Provide only the number of lines in the data below that contain the word "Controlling".

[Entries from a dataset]
=======

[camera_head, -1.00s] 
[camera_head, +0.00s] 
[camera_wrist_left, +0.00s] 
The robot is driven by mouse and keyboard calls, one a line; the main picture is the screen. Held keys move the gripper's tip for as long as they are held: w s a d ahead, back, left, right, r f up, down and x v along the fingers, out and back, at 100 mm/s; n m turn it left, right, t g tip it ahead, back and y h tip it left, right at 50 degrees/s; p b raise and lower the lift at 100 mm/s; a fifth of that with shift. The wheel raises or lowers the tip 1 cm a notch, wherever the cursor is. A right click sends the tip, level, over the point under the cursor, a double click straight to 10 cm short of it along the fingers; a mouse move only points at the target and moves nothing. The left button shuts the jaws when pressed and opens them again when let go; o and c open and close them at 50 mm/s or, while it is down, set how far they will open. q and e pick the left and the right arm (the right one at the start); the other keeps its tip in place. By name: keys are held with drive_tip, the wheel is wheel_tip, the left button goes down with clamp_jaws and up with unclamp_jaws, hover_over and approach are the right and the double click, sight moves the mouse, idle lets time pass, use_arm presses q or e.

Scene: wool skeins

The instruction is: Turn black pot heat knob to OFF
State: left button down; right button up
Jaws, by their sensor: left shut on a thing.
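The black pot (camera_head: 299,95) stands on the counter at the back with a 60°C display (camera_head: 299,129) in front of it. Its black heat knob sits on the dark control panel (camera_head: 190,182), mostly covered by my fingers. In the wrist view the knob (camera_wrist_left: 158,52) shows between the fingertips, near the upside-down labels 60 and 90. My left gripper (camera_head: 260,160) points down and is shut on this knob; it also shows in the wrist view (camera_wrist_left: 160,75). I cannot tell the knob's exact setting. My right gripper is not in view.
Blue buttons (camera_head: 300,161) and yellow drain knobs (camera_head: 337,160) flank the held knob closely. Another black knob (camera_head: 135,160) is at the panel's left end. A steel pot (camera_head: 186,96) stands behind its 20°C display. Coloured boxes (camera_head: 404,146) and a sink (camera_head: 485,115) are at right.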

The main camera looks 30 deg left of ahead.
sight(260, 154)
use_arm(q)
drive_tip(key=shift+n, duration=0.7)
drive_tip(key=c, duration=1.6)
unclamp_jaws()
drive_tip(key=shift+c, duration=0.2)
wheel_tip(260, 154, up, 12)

=======

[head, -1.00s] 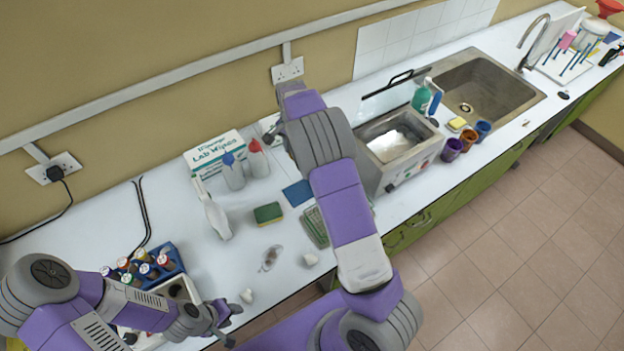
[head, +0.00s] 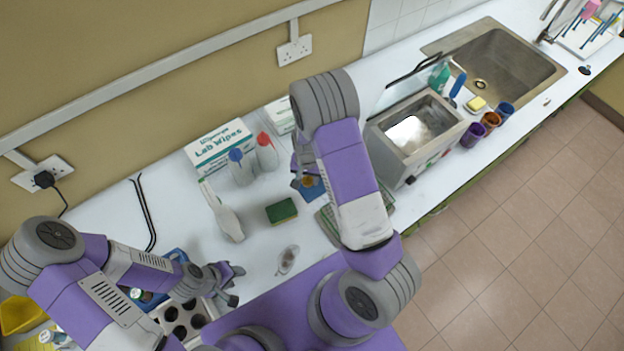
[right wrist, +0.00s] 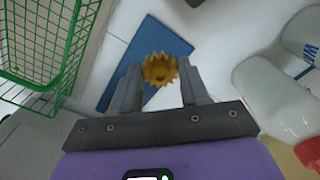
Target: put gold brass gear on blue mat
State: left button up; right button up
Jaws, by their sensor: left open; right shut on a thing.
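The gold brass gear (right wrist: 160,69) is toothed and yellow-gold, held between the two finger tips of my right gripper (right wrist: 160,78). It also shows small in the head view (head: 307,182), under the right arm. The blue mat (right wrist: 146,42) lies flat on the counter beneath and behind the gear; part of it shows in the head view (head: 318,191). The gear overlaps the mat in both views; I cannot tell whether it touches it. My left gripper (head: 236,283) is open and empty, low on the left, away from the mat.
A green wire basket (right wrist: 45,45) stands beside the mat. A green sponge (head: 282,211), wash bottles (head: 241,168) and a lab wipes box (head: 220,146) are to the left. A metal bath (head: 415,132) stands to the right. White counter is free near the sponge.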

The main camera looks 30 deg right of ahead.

=======

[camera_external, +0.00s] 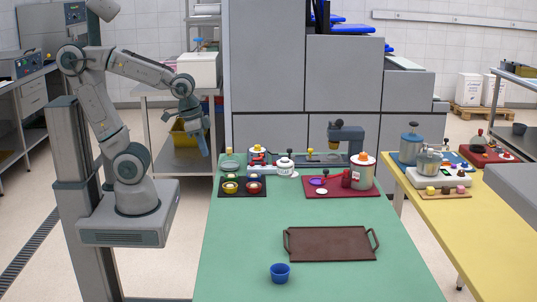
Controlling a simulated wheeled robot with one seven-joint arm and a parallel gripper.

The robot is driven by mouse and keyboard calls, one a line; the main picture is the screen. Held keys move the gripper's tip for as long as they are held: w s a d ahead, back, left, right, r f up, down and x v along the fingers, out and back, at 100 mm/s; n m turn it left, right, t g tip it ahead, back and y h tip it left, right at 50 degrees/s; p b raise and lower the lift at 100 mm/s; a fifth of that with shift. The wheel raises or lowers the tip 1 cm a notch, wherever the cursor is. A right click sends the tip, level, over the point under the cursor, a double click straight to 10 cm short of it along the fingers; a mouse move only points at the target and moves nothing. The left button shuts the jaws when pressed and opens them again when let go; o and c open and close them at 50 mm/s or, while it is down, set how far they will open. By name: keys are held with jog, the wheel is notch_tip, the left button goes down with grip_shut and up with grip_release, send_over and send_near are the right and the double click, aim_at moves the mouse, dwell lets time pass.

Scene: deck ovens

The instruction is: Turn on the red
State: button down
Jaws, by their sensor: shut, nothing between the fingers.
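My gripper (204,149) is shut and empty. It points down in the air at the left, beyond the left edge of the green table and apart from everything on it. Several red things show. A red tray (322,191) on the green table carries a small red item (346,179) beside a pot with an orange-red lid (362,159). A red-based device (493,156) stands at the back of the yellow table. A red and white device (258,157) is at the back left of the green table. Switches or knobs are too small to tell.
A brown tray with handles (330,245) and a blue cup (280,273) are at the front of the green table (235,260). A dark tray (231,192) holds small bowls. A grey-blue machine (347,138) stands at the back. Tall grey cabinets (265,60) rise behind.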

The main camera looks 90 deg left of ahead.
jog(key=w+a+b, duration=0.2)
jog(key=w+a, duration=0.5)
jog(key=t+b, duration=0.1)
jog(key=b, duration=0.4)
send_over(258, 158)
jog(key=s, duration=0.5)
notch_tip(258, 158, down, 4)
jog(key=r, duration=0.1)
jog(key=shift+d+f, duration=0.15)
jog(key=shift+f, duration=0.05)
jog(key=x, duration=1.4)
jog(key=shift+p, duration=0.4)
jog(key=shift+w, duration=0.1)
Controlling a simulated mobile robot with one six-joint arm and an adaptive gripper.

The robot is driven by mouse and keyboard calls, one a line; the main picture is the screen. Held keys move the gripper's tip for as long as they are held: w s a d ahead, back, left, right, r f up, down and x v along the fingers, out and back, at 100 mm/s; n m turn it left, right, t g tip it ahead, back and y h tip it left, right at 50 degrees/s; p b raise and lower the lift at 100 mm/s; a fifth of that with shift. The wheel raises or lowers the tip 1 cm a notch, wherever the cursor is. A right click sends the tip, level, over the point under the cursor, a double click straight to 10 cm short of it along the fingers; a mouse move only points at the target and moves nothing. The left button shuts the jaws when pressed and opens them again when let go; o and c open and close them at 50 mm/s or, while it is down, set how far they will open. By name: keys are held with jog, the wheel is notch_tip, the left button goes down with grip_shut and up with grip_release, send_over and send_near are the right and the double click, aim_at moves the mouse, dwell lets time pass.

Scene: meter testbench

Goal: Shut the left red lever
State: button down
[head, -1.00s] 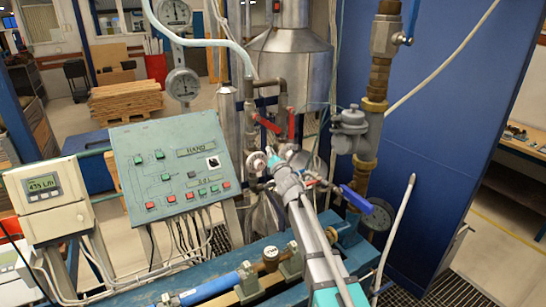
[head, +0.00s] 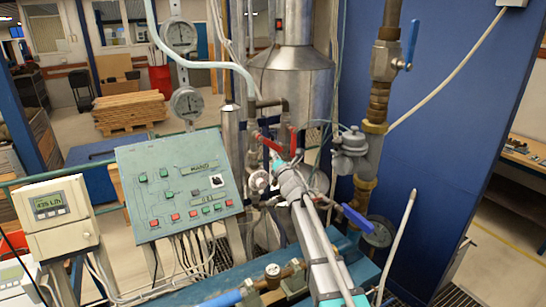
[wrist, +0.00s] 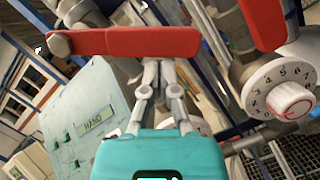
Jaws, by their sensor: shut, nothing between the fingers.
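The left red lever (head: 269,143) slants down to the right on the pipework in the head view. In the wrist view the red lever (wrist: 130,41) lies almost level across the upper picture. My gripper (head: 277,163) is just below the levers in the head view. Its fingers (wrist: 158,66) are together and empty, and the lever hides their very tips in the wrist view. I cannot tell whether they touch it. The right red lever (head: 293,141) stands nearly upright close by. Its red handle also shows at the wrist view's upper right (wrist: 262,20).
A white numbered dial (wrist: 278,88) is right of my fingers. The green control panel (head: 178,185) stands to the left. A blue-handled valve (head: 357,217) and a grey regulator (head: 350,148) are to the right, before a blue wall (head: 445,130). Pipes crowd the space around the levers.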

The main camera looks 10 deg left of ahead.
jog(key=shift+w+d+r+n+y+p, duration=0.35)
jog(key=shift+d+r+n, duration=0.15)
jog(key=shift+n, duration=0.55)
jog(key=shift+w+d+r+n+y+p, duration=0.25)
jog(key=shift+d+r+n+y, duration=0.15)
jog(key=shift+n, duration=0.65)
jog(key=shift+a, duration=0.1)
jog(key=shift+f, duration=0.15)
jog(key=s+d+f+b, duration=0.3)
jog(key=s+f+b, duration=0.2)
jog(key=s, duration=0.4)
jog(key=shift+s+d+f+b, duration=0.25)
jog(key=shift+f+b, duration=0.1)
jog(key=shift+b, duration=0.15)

=======

### The output:
2